The NGF has helped to address some grey areas in our body politic, especially those relating to disbursements from the Federation Account, constitutionally owned by all the three tiers of government, that is, the federal, state and local governments.
The merit of the NGF notwithstanding, events have proved that the emergence of the leadership can be a potential source of conflict, especially as all its members have same status and the Chairman only being the first among equals. Consequently, the founding governors ruled out election as the mode of emergence of the NGF Chairman. They voted for consensus.
In addition, they decided that the chairmanship should be alternated between the nation’s two blocs — North and South — in line with Nigeria’s peculiar political arrangement, every two years. The NGF chairmanship actually alternated between the North and South every two years since 2002 until the incumbent leader, Goveror Rotimi Amaechi of Rivers State, was to vacate office early this year
For the record, Amaechi’s predecessors are: Obong Attah (South— from Akwa Ibom State); Adamu Abdullahi (North – from Nassarawa State); Lucky Igbinedion (South—Edo State); and Bukola Saraki (North — Kwara State). Each of the former NGF Chairmen spent only one term of two years in office.
They all emerged by consensus. And the succession arrangement has been South (Attah) — North (Abdullahi) — South (Igbinedion) — North (Saraki) — South (Amaechi). The crux of the current crisis in the NGF is the obvious attempt by the Rivers Governor to subvert the process that brought him into the office of the forum chairman. He benefited from the North/South succession arrangement by taking over from Saraki in 2011.

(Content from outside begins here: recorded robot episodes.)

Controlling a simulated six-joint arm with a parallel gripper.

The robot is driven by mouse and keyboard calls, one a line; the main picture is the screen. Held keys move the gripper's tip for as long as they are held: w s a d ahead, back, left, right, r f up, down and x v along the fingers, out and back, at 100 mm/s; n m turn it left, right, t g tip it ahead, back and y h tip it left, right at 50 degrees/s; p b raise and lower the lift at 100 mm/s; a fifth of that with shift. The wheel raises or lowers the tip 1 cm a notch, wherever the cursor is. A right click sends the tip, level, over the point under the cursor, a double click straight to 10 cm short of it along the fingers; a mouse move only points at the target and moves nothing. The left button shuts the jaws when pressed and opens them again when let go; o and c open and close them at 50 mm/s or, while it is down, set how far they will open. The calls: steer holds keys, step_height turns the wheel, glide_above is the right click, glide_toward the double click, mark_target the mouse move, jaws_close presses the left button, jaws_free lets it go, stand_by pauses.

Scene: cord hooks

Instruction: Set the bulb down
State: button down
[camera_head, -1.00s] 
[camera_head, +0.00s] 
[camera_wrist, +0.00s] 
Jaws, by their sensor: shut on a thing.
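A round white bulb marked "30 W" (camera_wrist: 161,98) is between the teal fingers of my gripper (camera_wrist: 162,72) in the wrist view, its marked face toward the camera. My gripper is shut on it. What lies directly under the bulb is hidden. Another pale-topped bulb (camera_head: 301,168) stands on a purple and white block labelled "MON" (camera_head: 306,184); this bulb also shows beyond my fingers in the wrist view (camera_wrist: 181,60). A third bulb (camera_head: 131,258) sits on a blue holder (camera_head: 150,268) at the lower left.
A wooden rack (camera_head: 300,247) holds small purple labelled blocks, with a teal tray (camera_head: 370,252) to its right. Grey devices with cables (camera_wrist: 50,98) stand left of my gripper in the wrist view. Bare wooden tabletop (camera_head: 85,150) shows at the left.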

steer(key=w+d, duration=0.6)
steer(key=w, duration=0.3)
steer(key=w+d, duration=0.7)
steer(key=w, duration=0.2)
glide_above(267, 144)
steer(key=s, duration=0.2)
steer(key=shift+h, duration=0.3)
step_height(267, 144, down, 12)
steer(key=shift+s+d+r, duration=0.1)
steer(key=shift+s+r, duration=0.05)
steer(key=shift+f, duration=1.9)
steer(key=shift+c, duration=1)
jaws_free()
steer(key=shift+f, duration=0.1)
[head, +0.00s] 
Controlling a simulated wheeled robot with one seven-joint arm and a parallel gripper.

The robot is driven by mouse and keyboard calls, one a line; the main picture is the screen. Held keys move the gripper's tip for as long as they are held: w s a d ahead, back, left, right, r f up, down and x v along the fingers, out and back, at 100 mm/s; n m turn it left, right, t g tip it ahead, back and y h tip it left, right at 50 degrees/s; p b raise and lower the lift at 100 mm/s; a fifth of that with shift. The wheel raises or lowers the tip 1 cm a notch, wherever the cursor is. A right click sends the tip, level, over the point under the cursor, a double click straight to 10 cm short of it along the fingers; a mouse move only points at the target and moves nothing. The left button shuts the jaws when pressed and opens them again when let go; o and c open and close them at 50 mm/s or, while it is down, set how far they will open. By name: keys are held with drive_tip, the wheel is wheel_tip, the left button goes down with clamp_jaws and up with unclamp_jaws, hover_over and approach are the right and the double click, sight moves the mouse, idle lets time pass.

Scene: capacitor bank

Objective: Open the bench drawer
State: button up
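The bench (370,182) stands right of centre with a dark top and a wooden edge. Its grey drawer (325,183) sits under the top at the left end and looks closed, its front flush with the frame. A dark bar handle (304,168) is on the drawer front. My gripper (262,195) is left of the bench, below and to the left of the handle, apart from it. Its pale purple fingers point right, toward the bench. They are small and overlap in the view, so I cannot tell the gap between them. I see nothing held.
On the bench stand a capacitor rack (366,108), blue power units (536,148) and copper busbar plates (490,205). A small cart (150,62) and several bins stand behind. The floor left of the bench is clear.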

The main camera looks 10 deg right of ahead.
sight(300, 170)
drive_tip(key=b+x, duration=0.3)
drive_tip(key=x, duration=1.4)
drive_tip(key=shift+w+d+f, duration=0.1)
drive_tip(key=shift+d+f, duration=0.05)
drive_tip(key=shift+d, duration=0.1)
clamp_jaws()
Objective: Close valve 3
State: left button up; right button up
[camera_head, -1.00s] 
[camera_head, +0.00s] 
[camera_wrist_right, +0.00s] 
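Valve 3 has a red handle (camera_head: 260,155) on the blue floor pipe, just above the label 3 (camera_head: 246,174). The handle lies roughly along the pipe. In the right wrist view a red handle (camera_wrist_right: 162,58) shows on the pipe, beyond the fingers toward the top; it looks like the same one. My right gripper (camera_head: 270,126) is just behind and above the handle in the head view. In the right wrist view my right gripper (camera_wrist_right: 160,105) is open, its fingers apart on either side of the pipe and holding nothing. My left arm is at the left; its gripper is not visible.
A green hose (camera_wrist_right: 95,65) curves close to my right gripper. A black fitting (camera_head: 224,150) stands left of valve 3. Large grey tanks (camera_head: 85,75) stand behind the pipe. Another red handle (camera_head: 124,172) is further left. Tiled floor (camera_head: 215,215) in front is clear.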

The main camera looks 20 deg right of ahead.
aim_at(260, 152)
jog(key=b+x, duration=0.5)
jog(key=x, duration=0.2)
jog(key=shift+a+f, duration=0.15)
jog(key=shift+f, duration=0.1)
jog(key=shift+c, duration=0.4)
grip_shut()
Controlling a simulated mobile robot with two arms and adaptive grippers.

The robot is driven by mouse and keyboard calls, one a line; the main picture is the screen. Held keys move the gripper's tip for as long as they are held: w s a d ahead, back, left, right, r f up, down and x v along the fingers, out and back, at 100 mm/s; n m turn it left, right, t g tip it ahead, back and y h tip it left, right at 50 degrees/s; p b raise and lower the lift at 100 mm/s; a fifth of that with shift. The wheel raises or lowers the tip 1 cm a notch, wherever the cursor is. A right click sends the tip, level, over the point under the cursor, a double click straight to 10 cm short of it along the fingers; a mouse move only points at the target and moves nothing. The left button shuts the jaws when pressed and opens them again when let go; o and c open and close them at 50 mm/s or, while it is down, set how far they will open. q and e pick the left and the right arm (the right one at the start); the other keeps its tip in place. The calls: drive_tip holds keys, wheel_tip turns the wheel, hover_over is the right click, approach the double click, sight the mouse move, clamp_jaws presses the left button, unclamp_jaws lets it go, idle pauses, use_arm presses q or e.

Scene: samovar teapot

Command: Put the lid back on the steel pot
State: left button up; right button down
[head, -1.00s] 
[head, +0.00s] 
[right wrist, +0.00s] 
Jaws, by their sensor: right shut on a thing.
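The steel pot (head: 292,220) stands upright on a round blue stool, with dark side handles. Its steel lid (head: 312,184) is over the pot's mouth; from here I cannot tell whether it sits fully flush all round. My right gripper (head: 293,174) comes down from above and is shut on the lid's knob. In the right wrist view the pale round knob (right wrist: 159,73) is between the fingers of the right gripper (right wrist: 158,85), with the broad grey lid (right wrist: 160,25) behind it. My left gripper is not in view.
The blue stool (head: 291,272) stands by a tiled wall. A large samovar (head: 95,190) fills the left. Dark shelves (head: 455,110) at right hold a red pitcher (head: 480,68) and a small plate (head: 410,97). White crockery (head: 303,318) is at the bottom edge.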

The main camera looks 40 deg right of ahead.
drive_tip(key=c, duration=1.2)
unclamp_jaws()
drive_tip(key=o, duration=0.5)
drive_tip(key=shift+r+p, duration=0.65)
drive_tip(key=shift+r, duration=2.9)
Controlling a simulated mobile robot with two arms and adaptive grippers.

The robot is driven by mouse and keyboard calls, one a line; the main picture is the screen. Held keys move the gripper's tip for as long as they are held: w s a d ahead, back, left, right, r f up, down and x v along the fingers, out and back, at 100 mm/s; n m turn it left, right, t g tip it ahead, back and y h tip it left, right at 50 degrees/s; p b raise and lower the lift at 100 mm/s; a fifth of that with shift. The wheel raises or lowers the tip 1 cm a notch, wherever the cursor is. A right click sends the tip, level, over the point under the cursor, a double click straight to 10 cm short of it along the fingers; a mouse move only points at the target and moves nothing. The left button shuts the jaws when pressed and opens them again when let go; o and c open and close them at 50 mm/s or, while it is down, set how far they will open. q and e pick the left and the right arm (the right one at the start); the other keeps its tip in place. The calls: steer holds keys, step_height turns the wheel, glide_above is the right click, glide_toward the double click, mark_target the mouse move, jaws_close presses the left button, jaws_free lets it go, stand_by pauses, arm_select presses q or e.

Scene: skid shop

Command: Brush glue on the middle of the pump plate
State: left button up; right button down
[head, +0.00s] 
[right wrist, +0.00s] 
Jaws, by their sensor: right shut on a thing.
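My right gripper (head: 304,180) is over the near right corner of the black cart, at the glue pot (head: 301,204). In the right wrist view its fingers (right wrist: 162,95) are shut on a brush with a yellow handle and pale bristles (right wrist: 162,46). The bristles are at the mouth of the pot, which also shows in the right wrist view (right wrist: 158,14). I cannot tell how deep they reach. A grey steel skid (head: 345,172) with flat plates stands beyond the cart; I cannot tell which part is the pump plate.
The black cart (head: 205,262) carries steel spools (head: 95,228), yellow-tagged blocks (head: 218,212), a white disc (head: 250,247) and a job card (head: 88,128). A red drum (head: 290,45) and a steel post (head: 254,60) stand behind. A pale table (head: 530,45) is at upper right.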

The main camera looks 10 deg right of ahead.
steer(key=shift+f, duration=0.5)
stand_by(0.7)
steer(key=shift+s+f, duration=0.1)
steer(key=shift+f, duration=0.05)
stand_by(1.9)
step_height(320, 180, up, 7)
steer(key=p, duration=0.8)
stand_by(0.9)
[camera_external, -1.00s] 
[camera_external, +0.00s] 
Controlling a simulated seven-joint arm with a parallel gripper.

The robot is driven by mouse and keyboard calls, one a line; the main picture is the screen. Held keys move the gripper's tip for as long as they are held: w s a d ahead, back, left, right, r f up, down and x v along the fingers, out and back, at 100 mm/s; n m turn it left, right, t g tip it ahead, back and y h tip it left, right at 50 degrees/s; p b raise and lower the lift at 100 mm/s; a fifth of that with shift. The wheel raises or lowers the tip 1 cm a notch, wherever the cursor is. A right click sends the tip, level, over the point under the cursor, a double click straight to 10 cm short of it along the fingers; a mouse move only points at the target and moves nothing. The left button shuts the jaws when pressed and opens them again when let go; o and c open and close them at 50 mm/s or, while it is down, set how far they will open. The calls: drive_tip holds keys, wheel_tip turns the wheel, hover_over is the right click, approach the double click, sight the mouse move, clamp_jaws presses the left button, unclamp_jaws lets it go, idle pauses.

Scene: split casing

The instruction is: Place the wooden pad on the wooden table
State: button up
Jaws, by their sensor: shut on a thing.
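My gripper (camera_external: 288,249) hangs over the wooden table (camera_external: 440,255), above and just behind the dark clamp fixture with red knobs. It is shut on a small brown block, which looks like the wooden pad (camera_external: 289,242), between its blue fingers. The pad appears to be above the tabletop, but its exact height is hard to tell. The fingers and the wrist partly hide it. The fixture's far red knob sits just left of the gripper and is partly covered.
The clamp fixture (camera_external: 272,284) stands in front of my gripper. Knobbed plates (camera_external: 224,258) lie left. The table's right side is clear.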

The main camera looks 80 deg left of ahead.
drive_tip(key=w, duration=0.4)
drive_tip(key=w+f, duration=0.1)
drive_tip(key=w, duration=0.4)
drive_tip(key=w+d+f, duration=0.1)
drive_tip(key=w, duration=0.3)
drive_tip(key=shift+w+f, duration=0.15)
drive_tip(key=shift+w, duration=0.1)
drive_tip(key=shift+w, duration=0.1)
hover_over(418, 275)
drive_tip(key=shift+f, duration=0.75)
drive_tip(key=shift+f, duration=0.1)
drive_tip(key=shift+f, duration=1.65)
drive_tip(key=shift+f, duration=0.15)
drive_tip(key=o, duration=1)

But, today, Amaechi no longer believes in the novel idea put in place to bridge the North/South dichotomy and preserve the unity of the country. The Rivers Governor was a beneficiary of the consensus arrangement that eased his emergence as the NGF leader.
Amaechi benefited from the one term ONLY arrangement for the Chairman that has been a recipe for peace in the NGF since 2002. He dumped the precedent. He now wants to spend two terms. These are all the infractions the Rivers Governor committed that have inevitably split the NGF into two, with Governor Jonah Jang of Plateau State leading the other group.
Unfortunately, the lies being fed to the public is that Amaechi and those in his group are the heroes and the villainy tag hung on the Jang group. The Amaechi group is even presented as the underdog in this conflict as President Goodluck Jonathan is perceived as taking sides with the Jang group because of his purported political differences with the Rivers Governor. Whereas all the Plateau Governor and his colleagues on his side are saying is that Amaechi has broken all the rules and convention of the NGF to perpetuate himself in the office of Chairman.
Those close to the Governors’ Forum said the Rivers Governor had everything worked out to perpetuate himself in office as Chairman.

The plan to retain the office of the NGF Chairman for second term against precedent was said to have been hatched by Amaechi when he called for a constitution for the group to be drafted ahead of its registration with the Corporate Affairs Commission.  A constitution was reportedly actually drafted but without provisions for either election for the Chairman or second term for him. And the document was never adopted by the NGF as a group.